The request: Count every line in the following entries where the word "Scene" appears. Give the count alone.

Record list:
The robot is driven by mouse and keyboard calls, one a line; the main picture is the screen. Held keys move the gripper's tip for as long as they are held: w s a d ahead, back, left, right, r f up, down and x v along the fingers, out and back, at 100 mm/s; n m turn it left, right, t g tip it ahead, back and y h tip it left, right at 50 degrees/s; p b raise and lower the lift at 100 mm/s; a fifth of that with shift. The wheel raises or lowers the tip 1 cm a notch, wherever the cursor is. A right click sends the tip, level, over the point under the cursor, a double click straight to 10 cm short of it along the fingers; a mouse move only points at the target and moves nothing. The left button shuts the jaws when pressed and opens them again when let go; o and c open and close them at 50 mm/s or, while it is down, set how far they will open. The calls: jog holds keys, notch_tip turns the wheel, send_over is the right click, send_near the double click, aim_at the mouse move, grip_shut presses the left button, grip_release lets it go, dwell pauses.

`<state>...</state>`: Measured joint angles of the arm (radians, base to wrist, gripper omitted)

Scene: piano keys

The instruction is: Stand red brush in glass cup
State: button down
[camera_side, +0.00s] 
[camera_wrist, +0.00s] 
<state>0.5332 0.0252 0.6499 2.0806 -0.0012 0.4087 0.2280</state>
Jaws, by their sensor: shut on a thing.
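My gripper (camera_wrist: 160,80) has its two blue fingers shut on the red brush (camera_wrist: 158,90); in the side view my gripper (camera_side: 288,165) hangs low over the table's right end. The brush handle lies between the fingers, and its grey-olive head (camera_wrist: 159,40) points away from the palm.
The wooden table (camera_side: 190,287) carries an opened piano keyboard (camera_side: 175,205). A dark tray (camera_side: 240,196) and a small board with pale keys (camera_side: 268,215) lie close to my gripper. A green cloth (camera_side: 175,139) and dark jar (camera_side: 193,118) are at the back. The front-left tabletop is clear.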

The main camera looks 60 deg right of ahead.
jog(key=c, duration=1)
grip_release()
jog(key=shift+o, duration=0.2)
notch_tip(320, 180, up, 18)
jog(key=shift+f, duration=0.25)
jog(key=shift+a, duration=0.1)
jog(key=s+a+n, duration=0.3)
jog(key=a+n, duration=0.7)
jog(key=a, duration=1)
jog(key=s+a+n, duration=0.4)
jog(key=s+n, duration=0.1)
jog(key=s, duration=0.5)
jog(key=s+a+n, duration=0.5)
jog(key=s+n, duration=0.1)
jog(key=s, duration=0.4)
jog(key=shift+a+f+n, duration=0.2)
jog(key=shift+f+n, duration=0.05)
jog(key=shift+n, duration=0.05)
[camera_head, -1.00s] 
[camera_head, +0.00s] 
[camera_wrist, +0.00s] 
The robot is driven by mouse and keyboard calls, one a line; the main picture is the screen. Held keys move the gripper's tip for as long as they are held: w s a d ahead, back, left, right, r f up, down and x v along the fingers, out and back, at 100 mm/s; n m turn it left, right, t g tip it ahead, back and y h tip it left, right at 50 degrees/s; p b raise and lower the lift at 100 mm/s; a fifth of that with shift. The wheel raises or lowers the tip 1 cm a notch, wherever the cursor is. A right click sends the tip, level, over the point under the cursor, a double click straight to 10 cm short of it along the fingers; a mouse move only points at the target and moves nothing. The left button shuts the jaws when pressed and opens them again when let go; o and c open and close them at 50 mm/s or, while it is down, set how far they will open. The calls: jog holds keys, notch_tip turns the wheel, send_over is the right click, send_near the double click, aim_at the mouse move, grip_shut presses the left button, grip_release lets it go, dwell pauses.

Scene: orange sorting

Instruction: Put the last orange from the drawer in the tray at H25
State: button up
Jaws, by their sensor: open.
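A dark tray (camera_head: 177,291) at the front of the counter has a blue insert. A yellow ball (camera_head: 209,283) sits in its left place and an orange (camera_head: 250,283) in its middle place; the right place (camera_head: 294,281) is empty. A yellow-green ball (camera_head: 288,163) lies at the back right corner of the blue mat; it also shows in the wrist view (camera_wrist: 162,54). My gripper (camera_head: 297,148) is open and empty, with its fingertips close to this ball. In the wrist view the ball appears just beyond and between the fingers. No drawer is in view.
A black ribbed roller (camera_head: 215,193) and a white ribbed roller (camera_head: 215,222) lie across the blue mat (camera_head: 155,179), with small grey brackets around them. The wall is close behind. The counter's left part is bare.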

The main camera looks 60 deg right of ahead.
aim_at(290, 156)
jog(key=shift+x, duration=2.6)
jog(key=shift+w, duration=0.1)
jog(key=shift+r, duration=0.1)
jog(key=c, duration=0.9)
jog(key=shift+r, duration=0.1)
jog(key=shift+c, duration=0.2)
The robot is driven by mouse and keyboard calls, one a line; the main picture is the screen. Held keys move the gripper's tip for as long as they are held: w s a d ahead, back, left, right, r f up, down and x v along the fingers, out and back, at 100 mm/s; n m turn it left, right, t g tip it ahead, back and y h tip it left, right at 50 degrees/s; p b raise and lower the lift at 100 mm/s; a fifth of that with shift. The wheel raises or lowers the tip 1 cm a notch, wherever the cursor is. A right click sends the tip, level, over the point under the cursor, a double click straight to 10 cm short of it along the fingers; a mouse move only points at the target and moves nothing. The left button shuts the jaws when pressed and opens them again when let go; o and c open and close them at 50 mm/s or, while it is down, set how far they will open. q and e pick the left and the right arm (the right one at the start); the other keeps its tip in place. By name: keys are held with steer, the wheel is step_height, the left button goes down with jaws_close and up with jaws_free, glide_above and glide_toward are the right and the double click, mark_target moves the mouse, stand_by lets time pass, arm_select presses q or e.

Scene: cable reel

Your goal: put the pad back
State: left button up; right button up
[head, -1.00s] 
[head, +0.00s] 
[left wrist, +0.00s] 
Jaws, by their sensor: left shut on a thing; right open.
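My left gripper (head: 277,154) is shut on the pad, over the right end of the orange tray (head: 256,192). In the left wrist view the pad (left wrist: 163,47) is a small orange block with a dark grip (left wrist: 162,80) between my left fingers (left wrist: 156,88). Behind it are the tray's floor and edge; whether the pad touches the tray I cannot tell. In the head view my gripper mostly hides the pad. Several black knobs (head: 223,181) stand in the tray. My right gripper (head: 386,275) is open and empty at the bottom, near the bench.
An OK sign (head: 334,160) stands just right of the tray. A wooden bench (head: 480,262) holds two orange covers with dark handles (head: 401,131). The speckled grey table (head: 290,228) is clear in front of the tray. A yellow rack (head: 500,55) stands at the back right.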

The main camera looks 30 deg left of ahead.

Written response: 3